* **SHORT EXERCISE**
Wherever a line in the data below holds "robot", copy that line.

=== RECORDED DATA ===

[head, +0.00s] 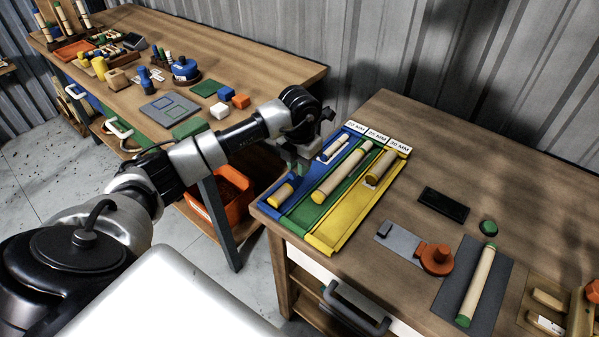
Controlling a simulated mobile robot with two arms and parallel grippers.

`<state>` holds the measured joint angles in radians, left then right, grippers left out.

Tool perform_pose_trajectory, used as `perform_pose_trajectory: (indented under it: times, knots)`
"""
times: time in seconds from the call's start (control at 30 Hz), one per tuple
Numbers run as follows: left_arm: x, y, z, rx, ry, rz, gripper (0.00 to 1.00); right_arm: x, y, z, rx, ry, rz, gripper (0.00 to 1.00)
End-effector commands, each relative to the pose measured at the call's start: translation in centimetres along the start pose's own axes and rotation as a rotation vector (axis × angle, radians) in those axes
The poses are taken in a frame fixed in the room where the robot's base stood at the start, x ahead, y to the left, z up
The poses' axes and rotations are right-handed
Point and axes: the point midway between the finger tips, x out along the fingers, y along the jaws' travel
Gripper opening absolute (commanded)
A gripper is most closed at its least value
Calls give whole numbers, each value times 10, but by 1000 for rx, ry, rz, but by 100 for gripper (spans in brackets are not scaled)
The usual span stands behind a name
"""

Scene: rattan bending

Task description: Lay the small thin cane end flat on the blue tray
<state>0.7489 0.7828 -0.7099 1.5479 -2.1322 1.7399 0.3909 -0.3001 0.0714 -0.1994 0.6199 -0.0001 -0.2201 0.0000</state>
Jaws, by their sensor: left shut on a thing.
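The blue tray (299,199) is the left lane of a blue, green and yellow set on the right bench. My left gripper (302,165) is over this tray, its fingers pointing down and partly hidden by its own wrist. My right gripper is not in view.
Thin pale pieces (334,148) lie at the blue tray's far end. A long cane (342,172) lies in the green lane, and a short thick one (381,166) in the yellow lane. A green-ended cane (477,284) lies on a grey mat.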

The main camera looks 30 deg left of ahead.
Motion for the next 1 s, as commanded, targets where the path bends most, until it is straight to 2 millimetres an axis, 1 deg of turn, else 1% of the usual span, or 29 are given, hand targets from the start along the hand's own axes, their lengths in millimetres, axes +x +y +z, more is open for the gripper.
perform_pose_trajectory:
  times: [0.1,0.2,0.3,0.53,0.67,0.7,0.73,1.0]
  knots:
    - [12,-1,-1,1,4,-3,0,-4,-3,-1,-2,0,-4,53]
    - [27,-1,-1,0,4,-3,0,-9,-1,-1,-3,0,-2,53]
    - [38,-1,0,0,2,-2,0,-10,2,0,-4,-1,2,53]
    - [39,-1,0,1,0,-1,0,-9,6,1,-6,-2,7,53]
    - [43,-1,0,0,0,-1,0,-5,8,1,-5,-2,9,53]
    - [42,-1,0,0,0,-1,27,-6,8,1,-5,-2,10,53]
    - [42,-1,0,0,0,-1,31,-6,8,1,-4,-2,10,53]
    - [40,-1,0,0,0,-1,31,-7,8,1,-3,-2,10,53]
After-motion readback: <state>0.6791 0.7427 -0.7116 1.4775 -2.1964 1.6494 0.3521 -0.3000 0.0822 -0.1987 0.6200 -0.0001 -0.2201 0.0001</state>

===

* **SOLUTION TO THE EXERCISE**
Controlling a simulated mobile robot with two arms and parallel grippers.
The poses are taken in a frame fixed in the room where the robot's base stood at the start, x ahead, y to the left, z up

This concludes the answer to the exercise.